┌─ SUPPLIED MATERIAL

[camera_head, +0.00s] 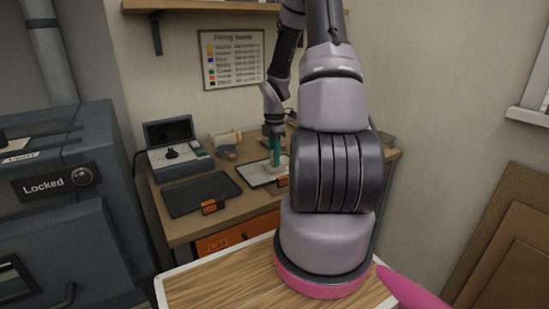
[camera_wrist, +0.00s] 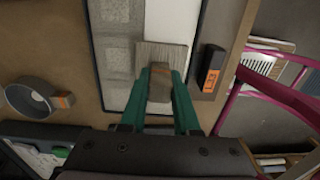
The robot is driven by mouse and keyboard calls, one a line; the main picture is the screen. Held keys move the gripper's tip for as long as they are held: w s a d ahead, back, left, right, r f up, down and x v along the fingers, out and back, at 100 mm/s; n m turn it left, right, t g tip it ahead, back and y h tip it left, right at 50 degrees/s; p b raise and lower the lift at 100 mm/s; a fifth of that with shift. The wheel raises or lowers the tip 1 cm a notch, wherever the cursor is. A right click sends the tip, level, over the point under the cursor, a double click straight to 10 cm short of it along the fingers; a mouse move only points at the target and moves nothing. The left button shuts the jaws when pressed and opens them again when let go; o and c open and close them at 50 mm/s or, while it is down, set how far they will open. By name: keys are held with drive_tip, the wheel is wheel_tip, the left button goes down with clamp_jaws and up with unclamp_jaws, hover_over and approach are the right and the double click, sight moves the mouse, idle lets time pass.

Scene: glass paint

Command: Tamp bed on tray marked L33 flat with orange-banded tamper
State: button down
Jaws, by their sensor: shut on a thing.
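My gripper (camera_head: 275,155) has green fingers and is over the tray with the pale bed (camera_head: 252,175) on the workbench. In the wrist view the fingers (camera_wrist: 161,78) are shut on the tamper (camera_wrist: 163,53), holding its brownish handle above a flat greyish base. An orange band on it cannot be made out. The base lies over the bed; whether it touches cannot be told. The bed shows a rough, speckled grey part (camera_wrist: 115,55) at left and a smoother, paler strip (camera_wrist: 172,18). An orange tag (camera_wrist: 212,76) sits at the tray's side; its marking is unreadable.
A dark, empty-looking tray (camera_head: 200,190) with an orange tag lies left on the bench. A device with a raised lid (camera_head: 172,148) stands behind it. A round ring-like container (camera_wrist: 30,98) is beside the bed tray. A cabinet marked Locked (camera_head: 60,190) stands at left.

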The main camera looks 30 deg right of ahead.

└─

▶ _SHORT EXERCISE_
Write out the whole listing again, exactly, with no pictures.

▶ _TASK ANSWER_
[camera_head, +0.00s] 
[camera_wrist, +0.00s] 
The robot is driven by mouse and keyboard calls, one a line; the main picture is the screen. Held keys move the gripper's tip for as long as they are held: w s a d ahead, back, left, right, r f up, down and x v along the fingers, out and back, at 100 mm/s; n m turn it left, right, t g tip it ahead, back and y h tip it left, right at 50 degrees/s; p b raise and lower the lift at 100 mm/s; a fifth of that with shift. The wheel raises or lowers the tip 1 cm a notch, wherever the cursor is. A right click sends the tip, level, over the point under the cursor, a double click straight to 10 cm short of it along the fingers; a mouse move only points at the target and moves nothing. The left button shuts the jaws when pressed and opens them again when let go; o and c open and close them at 50 mm/s or, while it is down, set how far they will open. By name: keys are held with drive_tip, the wheel is wheel_tip, the left button goes down with clamp_jaws and up with unclamp_jaws, hover_over and approach are the right and the double click, sight moves the mouse, idle lets time pass.

Scene: glass paint

Command: Tamp bed on tray marked L33 flat with orange-banded tamper
State: button down
Jaws, by their sensor: shut on a thing.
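My gripper (camera_head: 275,155) has green fingers and is over the tray with the pale bed (camera_head: 252,175) on the workbench. In the wrist view the fingers (camera_wrist: 161,78) are shut on the tamper (camera_wrist: 163,53), holding its brownish handle above a flat greyish base. An orange band on it cannot be made out. The base lies over the bed; whether it touches cannot be told. The bed shows a rough, speckled grey part (camera_wrist: 115,55) at left and a smoother, paler strip (camera_wrist: 172,18). An orange tag (camera_wrist: 212,76) sits at the tray's side; its marking is unreadable.
A dark, empty-looking tray (camera_head: 200,190) with an orange tag lies left on the bench. A device with a raised lid (camera_head: 172,148) stands behind it. A round ring-like container (camera_wrist: 30,98) is beside the bed tray. A cabinet marked Locked (camera_head: 60,190) stands at left.

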The main camera looks 30 deg right of ahead.

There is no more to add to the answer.